*Your instructions*.
Print exactly the lines from the first one down to the line containing "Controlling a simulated", both ends included, with no pictures and nothing else.

········

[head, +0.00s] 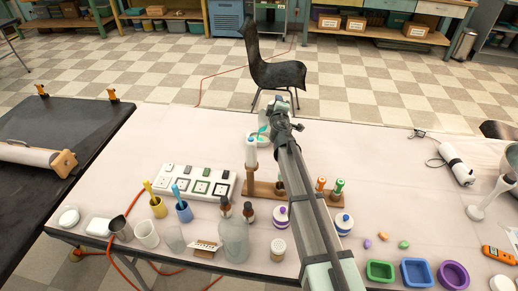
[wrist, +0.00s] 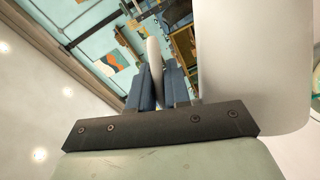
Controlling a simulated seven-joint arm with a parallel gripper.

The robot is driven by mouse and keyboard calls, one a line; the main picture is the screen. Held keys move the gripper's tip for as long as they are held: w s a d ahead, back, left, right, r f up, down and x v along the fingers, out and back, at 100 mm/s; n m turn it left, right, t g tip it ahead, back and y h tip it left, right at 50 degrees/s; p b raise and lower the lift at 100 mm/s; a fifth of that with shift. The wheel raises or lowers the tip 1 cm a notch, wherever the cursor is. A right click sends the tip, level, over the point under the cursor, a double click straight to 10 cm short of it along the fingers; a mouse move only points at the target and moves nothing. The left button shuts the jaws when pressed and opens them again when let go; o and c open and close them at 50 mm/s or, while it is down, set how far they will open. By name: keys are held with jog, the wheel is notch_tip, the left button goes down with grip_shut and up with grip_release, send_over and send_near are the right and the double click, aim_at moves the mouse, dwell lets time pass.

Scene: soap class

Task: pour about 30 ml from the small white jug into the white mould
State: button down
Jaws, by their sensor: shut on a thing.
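My gripper (head: 278,122) is over the middle of the table in the head view. In the wrist view its two blue-grey fingers (wrist: 158,86) are shut on a narrow white upright part, which looks like the handle of the small white jug (wrist: 250,60). The smooth white jug body fills the right side there; its contents are hidden. In the head view the jug is mostly hidden behind the gripper, beside a small teal-green patch whose nature I cannot tell. A white piece (head: 502,284) at the bottom right corner may be the white mould; I cannot be sure.
A wooden rack (head: 262,190) with bottles stands below my gripper. A white tray with dark squares (head: 195,182), cups and bottles are to its left. Green (head: 381,272), blue (head: 417,273) and purple (head: 453,275) moulds line the front right.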

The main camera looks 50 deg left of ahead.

········

*Finished exercise*.
[head, +0.00s] 
[wrist, +0.00s] 
Controlling a simulated seven-joint arm with a parallel gripper.

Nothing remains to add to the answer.